*** Given information

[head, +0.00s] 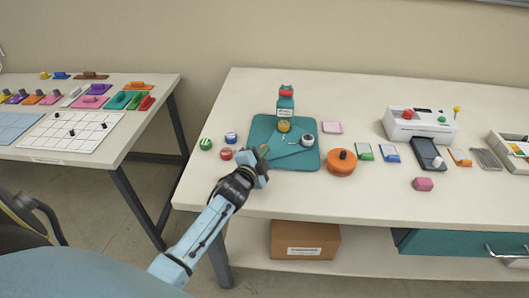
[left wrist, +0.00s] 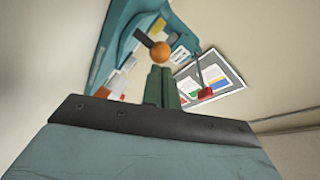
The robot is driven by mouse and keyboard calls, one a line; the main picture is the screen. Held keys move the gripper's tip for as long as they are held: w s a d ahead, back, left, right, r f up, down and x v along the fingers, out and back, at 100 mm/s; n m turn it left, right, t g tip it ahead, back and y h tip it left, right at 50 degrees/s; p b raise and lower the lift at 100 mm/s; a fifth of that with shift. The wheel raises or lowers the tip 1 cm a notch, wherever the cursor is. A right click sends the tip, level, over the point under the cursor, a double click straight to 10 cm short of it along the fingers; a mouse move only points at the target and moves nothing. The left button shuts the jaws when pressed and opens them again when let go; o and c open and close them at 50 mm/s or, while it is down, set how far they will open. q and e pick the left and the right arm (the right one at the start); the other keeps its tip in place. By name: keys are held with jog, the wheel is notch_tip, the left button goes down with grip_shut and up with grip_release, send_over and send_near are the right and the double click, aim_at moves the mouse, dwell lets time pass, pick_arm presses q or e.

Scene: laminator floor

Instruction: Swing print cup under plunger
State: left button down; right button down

******

The problem:
Copy out the lines from the line containing "Scene: laminator floor" to the end of the listing above, without alteration.

Solution:
Scene: laminator floor

Instruction: Swing print cup under plunger
State: left button down; right button down

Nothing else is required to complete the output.